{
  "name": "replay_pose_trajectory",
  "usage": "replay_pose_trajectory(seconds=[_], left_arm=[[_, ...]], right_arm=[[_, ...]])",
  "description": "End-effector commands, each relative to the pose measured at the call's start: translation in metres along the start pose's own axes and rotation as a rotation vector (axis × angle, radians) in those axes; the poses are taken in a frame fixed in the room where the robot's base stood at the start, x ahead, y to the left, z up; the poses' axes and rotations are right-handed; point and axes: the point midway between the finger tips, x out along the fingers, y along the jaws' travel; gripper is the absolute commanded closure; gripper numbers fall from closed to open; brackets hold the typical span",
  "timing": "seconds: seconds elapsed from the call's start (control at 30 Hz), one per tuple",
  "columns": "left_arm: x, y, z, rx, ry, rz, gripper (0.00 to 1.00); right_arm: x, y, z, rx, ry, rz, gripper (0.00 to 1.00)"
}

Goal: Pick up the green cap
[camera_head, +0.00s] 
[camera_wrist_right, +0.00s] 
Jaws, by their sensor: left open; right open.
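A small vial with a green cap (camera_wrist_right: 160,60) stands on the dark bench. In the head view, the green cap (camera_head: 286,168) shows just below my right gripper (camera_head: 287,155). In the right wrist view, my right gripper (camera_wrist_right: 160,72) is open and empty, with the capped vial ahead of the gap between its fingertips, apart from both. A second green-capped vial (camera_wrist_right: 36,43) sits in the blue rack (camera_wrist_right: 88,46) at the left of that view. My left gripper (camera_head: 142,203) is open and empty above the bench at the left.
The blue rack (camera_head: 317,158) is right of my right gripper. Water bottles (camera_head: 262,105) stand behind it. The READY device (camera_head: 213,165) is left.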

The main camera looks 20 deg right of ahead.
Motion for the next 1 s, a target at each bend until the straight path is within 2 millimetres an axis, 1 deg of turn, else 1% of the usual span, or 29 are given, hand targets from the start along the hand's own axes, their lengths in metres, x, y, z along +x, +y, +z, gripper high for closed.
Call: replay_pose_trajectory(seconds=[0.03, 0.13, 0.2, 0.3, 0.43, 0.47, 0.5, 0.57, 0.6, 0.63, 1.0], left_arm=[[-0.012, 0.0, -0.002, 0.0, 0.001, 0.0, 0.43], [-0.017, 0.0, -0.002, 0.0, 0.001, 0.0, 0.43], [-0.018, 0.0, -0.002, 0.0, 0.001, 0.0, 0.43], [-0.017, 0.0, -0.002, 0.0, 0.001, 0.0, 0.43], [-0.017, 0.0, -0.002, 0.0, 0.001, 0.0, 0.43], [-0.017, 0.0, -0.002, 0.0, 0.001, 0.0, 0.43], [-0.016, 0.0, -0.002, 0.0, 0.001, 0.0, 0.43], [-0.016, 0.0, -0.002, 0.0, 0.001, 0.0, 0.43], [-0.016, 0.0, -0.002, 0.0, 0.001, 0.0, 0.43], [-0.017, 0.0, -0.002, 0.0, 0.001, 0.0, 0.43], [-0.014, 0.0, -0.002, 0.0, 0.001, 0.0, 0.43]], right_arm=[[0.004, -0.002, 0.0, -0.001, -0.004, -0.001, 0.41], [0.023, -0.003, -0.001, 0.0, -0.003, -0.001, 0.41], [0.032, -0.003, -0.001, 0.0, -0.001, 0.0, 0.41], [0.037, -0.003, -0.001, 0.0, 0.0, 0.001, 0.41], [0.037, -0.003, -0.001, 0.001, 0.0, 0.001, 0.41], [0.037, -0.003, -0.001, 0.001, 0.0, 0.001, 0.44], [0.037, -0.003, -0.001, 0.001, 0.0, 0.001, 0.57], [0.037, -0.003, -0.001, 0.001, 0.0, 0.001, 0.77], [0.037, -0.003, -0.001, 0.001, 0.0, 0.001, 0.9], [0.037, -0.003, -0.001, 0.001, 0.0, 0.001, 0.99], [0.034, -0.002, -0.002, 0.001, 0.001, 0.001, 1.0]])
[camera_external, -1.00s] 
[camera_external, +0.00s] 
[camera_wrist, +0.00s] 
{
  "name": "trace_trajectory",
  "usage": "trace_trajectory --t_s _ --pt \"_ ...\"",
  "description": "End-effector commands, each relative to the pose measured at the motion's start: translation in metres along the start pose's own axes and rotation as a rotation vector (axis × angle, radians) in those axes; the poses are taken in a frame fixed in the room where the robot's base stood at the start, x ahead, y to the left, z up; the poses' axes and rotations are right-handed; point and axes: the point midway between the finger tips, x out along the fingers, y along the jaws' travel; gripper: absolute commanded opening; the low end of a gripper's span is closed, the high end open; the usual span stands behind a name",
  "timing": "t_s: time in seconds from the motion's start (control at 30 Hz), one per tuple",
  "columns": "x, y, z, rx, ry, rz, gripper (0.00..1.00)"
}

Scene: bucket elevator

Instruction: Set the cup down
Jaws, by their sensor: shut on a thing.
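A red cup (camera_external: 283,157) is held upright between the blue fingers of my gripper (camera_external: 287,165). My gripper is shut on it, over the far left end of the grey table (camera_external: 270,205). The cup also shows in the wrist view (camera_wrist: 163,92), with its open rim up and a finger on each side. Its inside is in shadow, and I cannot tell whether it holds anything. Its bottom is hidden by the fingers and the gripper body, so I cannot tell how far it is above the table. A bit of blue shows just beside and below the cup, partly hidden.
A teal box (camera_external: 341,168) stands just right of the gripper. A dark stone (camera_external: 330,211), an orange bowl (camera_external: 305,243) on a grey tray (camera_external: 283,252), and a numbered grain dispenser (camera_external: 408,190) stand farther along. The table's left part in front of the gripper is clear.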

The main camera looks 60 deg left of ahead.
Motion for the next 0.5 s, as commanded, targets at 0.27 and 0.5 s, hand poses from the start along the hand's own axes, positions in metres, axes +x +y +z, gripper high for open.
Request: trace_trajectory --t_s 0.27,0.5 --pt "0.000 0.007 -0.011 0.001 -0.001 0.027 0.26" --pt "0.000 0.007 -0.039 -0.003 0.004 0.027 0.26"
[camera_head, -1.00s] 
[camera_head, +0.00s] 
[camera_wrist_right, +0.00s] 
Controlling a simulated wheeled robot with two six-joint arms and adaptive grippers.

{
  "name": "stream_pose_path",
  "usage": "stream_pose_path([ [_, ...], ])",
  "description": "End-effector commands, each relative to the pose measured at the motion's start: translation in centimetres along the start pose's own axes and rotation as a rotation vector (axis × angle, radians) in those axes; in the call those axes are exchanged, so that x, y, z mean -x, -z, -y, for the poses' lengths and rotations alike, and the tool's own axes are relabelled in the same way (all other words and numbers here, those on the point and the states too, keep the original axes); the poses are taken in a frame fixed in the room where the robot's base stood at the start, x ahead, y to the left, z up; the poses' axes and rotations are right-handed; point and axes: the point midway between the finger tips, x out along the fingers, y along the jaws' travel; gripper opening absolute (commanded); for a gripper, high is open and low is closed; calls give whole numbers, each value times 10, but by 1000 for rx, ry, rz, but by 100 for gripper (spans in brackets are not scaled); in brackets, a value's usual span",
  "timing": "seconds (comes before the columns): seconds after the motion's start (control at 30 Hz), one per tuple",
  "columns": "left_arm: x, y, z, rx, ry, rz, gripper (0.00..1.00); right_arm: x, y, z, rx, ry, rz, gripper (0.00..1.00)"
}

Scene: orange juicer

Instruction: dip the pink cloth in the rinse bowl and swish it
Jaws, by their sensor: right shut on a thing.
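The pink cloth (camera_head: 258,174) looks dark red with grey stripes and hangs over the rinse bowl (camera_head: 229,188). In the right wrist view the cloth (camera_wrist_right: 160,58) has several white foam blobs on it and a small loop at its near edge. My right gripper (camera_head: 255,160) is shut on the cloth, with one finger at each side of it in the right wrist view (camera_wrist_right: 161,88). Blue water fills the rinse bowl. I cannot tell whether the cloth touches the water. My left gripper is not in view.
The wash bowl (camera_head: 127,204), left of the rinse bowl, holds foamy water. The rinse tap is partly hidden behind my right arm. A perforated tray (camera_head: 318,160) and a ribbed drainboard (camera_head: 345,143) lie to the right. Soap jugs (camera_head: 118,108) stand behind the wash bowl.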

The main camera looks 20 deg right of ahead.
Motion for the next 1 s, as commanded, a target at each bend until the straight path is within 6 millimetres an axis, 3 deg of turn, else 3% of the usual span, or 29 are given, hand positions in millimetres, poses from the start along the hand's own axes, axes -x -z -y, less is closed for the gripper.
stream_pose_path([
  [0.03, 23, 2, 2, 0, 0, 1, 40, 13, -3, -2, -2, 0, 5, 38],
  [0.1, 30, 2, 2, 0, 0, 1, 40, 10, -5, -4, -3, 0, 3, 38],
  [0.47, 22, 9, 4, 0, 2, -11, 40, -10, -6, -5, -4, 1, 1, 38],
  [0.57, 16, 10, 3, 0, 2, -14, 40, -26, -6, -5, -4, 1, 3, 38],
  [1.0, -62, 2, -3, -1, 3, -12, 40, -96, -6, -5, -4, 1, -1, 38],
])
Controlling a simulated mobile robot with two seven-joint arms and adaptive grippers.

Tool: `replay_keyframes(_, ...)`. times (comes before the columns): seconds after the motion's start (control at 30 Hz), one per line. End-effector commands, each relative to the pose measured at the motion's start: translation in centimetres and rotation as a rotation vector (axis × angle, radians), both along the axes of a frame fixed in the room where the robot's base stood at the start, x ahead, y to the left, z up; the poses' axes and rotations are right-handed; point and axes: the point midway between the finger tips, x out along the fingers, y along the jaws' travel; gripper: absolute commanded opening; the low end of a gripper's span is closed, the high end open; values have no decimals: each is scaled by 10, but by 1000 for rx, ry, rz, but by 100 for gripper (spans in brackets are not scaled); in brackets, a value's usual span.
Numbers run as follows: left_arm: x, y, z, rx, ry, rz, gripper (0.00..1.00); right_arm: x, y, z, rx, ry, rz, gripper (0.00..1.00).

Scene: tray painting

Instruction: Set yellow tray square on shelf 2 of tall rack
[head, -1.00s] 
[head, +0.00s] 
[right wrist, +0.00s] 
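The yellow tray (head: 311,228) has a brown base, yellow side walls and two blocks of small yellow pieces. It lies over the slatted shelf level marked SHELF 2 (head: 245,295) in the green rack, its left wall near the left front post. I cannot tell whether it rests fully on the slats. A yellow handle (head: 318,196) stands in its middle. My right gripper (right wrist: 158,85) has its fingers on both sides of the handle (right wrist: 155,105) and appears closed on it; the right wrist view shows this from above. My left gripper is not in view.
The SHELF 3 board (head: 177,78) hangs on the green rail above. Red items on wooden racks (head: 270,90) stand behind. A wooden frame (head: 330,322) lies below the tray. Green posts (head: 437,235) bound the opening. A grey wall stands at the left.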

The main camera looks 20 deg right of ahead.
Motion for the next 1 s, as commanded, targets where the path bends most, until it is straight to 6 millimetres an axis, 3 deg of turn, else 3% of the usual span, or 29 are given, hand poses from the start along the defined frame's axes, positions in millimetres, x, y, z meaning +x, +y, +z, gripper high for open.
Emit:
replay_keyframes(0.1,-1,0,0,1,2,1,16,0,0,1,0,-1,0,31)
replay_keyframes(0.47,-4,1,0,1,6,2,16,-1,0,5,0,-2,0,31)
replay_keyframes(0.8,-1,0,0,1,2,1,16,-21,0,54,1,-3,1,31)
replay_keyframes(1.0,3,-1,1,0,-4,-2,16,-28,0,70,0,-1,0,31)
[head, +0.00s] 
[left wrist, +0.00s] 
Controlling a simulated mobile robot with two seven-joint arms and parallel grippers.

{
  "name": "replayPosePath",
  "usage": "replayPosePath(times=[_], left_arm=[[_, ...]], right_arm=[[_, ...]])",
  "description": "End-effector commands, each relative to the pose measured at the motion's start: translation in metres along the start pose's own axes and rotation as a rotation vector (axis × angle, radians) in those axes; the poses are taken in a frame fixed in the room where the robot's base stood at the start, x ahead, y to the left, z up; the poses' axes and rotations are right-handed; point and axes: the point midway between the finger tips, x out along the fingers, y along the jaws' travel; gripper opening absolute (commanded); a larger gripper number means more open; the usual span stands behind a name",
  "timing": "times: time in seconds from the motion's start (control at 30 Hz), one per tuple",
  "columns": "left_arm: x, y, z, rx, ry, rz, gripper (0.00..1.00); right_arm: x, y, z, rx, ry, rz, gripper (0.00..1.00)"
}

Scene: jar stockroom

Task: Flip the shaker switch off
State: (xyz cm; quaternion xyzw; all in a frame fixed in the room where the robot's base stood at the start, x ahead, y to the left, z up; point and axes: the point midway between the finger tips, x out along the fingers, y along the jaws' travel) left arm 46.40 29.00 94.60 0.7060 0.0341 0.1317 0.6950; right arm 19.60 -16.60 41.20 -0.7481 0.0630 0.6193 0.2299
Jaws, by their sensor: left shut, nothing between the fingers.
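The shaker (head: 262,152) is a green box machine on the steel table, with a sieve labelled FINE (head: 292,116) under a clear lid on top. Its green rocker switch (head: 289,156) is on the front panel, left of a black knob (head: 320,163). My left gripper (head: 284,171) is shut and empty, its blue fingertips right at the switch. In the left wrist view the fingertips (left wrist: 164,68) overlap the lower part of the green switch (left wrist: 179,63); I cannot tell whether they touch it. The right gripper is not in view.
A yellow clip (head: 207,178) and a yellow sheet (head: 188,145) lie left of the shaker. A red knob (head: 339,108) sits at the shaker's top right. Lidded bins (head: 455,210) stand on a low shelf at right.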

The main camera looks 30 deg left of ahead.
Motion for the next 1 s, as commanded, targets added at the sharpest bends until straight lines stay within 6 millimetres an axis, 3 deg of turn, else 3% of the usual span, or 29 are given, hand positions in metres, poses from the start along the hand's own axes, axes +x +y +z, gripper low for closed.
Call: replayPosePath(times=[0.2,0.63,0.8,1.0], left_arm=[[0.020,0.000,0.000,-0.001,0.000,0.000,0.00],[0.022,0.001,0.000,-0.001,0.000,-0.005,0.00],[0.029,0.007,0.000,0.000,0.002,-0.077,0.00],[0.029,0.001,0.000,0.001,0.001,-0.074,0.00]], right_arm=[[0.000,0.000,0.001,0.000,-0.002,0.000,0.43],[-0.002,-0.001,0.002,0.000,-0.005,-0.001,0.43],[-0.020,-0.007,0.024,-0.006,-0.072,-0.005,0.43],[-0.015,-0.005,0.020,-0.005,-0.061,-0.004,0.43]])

□ □ □ □ □

● **Task statement**:
Starting with the line that contains "Jaws, by their sensor: left shut, nothing", return each line through the last one of the data above, exactly as written and nothing more.

● **Task output**:
Jaws, by their sensor: left shut, nothing between the fingers.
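The shaker (head: 262,152) is a green box machine on the steel table, with a sieve labelled FINE (head: 292,116) under a clear lid on top. Its green rocker switch (head: 289,156) is on the front panel, left of a black knob (head: 320,163). My left gripper (head: 284,171) is shut and empty, its blue fingertips right at the switch. In the left wrist view the fingertips (left wrist: 164,68) overlap the lower part of the green switch (left wrist: 179,63); I cannot tell whether they touch it. The right gripper is not in view.
A yellow clip (head: 207,178) and a yellow sheet (head: 188,145) lie left of the shaker. A red knob (head: 339,108) sits at the shaker's top right. Lidded bins (head: 455,210) stand on a low shelf at right.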

The main camera looks 30 deg left of ahead.
Motion for the next 1 s, as commanded, targets added at the sharpest bends until straight lines stay within 6 millimetres an axis, 3 deg of turn, else 3% of the usual span, or 29 are given, hand positions in metres, poses from the start along the hand's own axes, axes +x +y +z, gripper low for closed.
Call: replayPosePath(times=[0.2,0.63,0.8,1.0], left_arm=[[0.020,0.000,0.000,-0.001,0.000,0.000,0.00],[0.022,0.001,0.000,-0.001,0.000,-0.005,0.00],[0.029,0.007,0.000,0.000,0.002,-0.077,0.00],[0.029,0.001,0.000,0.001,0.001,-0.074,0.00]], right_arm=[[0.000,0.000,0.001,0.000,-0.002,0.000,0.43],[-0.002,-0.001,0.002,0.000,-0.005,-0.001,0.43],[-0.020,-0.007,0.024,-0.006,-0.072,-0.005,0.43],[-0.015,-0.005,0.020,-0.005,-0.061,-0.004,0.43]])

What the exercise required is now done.